» PROBLEM STATEMENT
Lines before the one containing "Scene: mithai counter" are excluded; retype that line and all remaining lines of the material exactly.

» DATASET EXTRACT
(begin)
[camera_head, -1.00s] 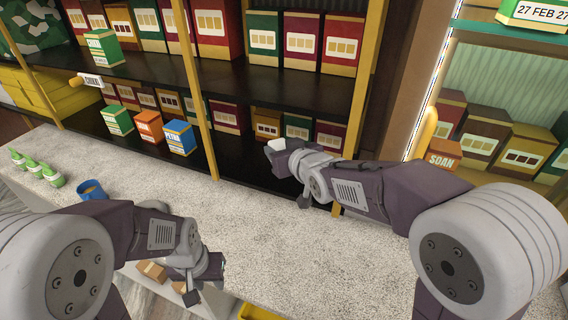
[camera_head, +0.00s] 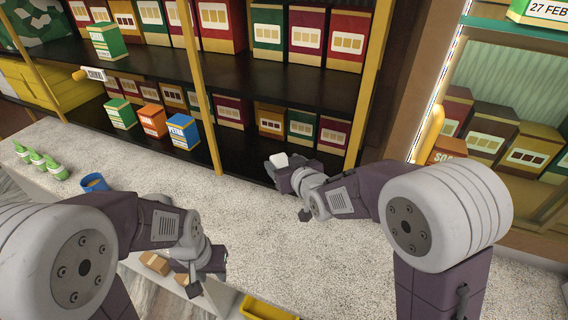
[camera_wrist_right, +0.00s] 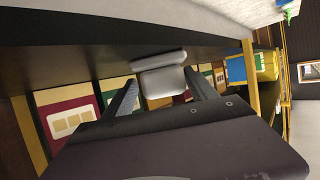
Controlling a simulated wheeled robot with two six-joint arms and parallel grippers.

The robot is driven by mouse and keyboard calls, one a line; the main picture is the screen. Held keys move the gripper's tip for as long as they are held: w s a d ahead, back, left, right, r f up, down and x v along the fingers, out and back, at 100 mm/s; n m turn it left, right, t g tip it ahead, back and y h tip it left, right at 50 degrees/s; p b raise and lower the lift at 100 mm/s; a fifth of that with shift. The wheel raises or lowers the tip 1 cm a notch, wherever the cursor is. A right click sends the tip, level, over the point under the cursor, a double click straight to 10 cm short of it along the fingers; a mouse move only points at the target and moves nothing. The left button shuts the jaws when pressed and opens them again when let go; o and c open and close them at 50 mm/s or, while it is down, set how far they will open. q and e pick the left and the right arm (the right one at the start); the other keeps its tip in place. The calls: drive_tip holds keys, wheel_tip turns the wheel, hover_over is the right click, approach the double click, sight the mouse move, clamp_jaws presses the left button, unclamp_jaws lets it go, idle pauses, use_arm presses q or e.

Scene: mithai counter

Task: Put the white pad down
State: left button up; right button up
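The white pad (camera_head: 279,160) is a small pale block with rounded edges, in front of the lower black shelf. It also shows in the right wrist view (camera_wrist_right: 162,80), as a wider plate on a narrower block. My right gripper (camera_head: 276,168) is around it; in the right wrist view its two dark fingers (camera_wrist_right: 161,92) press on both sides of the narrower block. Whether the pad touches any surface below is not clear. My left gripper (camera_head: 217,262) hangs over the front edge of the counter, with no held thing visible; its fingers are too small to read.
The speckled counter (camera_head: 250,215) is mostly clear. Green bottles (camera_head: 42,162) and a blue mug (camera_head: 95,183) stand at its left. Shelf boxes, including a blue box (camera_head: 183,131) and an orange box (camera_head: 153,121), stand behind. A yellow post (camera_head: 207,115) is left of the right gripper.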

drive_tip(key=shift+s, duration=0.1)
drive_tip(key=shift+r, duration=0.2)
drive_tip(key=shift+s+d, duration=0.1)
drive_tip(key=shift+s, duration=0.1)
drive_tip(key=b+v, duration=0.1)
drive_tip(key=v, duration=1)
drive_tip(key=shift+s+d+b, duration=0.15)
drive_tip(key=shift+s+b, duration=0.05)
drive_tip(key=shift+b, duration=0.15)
(end)
» COMPLETED EXERCISE
Scene: mithai counter

Task: Put the white pad down
State: left button up; right button up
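The white pad (camera_head: 279,160) is a small pale block with rounded edges, in front of the lower black shelf. It also shows in the right wrist view (camera_wrist_right: 162,80), as a wider plate on a narrower block. My right gripper (camera_head: 276,168) is around it; in the right wrist view its two dark fingers (camera_wrist_right: 161,92) press on both sides of the narrower block. Whether the pad touches any surface below is not clear. My left gripper (camera_head: 217,262) hangs over the front edge of the counter, with no held thing visible; its fingers are too small to read.
The speckled counter (camera_head: 250,215) is mostly clear. Green bottles (camera_head: 42,162) and a blue mug (camera_head: 95,183) stand at its left. Shelf boxes, including a blue box (camera_head: 183,131) and an orange box (camera_head: 153,121), stand behind. A yellow post (camera_head: 207,115) is left of the right gripper.

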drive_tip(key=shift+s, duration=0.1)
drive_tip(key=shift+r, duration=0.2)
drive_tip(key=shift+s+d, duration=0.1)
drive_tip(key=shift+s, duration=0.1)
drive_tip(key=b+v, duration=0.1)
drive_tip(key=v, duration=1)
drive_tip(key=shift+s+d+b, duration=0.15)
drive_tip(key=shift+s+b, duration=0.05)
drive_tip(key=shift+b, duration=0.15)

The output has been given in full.